When Americans for Prosperity Foundation v. Bonta clarified that any donor demand must meet at least exacting scrutiny, it was essentially applying Buckley. If the Court strikes down New Jersey’s wildly inappropriate demand for a crisis pregnancy center’s donor list this Term, we can credit Buckley for preserving NAACP v. Alabama from legislative attack all those years ago.

No doubt, current crises will evoke legislative demands (both well-meaning and nefarious) to strip Americans of their political freedoms, including privacy of financial association. And so civil society groups must be vigilant against such encroachments on liberty. Buckley, after all, improved FECA—but even better than Buckley would have been no FECA at all.
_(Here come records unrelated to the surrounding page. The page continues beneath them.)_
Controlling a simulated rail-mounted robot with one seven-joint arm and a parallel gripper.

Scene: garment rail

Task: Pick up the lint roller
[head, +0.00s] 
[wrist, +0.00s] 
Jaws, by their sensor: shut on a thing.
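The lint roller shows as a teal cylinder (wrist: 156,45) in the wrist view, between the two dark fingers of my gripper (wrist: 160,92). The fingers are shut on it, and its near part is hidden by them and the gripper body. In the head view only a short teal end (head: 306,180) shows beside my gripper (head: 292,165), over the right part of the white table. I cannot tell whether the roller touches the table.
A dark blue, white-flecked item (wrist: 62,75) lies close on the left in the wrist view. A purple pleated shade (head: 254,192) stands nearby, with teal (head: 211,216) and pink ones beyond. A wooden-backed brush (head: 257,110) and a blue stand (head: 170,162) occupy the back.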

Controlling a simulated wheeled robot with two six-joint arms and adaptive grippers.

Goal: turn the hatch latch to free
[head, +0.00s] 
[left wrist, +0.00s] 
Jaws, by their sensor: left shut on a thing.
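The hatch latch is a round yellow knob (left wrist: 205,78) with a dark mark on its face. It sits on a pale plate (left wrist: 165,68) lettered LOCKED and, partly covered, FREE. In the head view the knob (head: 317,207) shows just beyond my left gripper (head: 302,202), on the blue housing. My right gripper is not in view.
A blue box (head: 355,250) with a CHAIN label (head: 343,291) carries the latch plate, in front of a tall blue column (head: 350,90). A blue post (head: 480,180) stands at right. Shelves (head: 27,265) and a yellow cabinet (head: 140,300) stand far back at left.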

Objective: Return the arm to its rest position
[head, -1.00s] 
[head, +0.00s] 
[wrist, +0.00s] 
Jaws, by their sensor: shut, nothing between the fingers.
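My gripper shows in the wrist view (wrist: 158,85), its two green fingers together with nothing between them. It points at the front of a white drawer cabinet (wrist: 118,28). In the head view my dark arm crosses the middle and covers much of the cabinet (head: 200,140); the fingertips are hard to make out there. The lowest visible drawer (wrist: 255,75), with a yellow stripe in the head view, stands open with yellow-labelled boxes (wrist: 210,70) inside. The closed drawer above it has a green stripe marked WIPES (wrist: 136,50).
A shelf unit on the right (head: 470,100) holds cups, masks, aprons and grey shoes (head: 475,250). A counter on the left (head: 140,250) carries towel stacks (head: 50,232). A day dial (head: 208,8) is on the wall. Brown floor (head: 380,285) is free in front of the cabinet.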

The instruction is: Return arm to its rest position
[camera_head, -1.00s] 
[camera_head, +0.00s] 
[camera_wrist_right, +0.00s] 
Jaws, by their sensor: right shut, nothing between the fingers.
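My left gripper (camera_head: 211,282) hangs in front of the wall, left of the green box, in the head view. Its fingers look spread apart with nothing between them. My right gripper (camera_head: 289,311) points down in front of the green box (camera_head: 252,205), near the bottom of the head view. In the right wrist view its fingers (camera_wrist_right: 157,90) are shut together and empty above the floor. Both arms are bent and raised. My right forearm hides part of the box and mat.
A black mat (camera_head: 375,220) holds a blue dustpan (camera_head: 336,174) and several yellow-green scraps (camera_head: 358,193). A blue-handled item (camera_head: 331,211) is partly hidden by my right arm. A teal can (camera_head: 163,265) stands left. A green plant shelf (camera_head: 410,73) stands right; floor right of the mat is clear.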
As Buckley turns fifty, we know that the work of the First Amendment is unfinished – as it always will be so long as politicians in power see force as the easy solution to thorny problems of state. We are, after all, Americans, and “[it] has been our destiny to attempt what no society has attempted, the making of justice through a Constitution. It is as we are; so it is not yet complete.” Philip Bobbitt, Constitutional Fate 242 (Oxford Univ. Press 1984). But, perhaps, if we remember to stand up for freedom of association – as Senator Buckley and the opinion bearing his name did – we can draw just a little nearer to completing our more perfect Union.